The rat is yester-year. Come on … my native brothers and sisters … this is tiger year. Lets show them out teeth and teach Taib and BN a lesson.
Comment by Ahmad Osman — February 24, 2010 @ 2:26 PM |
“The greatest disservice anyone can do,” the judge continued, “is to parrot the propensity in other shores to perceive every irritant or inconvenience, real or imagined, as a threat to the survival of race and religion.”

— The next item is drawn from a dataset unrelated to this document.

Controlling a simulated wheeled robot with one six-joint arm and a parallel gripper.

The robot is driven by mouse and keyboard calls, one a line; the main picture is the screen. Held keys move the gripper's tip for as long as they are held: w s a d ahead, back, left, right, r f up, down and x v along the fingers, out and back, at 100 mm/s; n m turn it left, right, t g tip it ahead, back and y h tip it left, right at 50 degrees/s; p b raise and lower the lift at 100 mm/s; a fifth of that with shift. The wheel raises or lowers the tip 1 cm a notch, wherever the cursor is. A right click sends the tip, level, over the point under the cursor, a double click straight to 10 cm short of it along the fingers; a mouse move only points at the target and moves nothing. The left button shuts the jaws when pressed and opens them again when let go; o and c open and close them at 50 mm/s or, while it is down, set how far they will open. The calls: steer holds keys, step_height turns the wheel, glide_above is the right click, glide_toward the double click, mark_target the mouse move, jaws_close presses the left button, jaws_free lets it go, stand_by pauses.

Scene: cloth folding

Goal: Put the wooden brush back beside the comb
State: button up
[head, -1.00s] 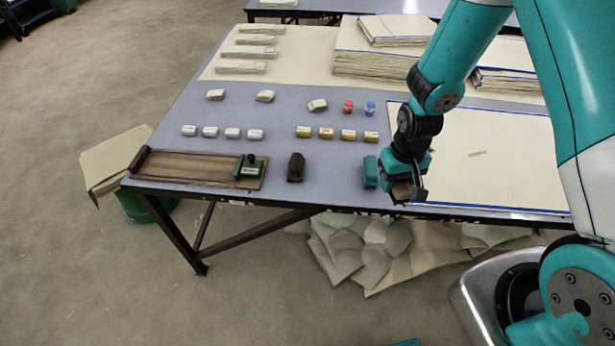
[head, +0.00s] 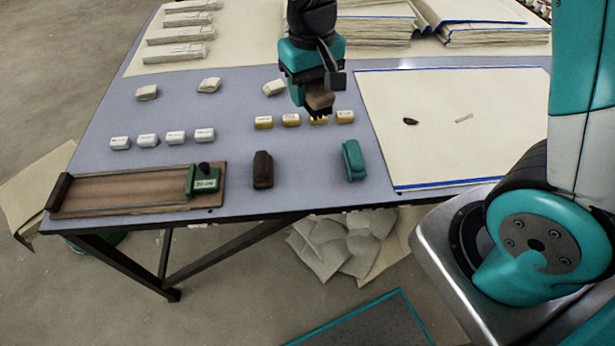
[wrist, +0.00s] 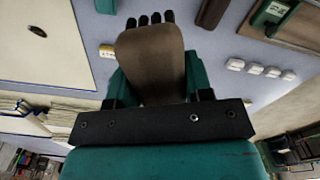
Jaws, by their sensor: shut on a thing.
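My gripper (head: 306,88) is shut on the wooden brush (head: 321,103), a brown block with dark bristles at its end. It holds the brush above the table, near the row of yellow-labelled pieces. The brush fills the middle of the wrist view (wrist: 152,62), between the teal fingers. A dark brown block (head: 263,170) and a teal tool (head: 354,160) stand apart near the front edge. I cannot tell for sure which thing is the comb.
A wooden board (head: 125,190) with a green tool (head: 204,180) lies at the front left. White pieces (head: 148,140) and yellow-labelled pieces (head: 264,122) stand in rows. A cream sheet (head: 440,150) at right bears a small dark piece (head: 410,121). Folded cloths (head: 180,33) lie behind.

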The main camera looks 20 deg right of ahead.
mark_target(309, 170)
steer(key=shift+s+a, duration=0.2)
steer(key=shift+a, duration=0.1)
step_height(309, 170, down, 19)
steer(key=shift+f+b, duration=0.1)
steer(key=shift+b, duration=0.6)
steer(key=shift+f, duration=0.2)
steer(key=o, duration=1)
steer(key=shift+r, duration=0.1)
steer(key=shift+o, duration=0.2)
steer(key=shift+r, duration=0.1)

Whoever said that the quality of the judiciary has depreciated is now eating his words. The admonishment of those who seek to profit from diversion in no uncertain terms by his Lordship provides more than a glimmer of hope. It shows an understanding of the issues of the common people, it appreciates that in the search for betterment of life Sarawakians do not stoop to religious issues, and it riles away from the believe that judges sit in their ivory towers making decisions about issues that they know not. And above all A decision rooted in common sense
Last but not least, the economy of the words used shows a mastery of language that is second to none. Dickens would have been pleased. Kudos to His Lordship
Comment by homeboy — February 24, 2010 @ 2:03 PM |
I suppose the learned judge did understand the considerations that must apply for the exercise of the power to extinguish NCL under Section 5(3) and (4) of the Sarawak Land Code. The consideration must be that of politics, i.e the political consequences that will ensue if NCR to land is extinguished. Thus, the exercise of the power to extinguish is not a matter of legal consideration alone, on the part of the Executive. The learned judge rightfully say that the consequential order by the trial judge did not impinge the operation of Section 5(3) and (4), and a stay of execution would not make a difference if the 4th and 5th Defendants were to exercise their powers under the sub-sections. Therefore, why should the court act in vain? Further, why should the existence of the right to power be stated as a ground to support an application for stay of execution? This will lead to an absurd result, a stay is granted to allow the exercise of an arbitrary and discretionary power.